***** SOURCE DATA

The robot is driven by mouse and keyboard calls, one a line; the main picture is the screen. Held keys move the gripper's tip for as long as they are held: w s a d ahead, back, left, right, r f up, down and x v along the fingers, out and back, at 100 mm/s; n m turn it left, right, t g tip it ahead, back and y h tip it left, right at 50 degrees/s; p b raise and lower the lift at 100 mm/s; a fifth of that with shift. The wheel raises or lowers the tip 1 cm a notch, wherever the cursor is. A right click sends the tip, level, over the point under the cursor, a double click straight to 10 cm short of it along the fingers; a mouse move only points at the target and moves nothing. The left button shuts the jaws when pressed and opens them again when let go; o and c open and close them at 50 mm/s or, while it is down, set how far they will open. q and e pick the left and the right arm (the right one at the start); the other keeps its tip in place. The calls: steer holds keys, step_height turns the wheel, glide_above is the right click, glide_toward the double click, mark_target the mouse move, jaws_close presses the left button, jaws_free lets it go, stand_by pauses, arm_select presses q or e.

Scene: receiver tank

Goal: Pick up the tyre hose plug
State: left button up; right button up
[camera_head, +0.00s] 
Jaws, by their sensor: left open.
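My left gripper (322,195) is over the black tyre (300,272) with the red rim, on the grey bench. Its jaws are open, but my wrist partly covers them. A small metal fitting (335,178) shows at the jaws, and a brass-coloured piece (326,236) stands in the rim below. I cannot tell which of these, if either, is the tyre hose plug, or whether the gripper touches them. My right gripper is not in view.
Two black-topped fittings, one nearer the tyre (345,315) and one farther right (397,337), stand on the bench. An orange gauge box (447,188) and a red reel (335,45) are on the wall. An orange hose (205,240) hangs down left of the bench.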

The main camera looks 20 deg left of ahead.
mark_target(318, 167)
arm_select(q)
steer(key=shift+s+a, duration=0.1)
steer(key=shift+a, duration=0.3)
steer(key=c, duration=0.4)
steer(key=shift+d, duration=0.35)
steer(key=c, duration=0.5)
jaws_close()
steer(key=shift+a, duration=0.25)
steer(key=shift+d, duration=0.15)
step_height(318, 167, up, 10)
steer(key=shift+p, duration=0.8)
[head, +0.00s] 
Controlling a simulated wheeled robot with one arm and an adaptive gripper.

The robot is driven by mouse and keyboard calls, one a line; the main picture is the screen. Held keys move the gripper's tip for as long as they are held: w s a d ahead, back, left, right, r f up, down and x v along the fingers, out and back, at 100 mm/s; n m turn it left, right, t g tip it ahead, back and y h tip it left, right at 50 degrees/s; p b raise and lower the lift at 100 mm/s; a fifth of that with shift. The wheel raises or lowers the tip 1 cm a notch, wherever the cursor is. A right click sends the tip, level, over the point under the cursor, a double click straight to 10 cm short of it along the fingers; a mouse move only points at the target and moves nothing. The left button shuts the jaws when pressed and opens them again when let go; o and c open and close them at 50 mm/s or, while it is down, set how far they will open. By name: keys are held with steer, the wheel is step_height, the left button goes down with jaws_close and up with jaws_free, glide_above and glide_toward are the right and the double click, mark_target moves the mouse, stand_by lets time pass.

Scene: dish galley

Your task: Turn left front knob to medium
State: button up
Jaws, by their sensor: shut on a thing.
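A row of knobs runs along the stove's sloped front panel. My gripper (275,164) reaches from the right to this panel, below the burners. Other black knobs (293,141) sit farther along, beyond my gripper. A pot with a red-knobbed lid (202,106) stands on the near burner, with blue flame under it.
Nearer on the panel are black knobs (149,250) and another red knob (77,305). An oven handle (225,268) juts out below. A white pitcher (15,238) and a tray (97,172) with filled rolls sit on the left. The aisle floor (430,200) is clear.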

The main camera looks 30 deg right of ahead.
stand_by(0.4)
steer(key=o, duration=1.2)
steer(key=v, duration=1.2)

**********

• **REQUIRED TASK**
Show each line holding the word "State".

• **EXERCISE RESPONSE**
State: left button up; right button up
State: button up

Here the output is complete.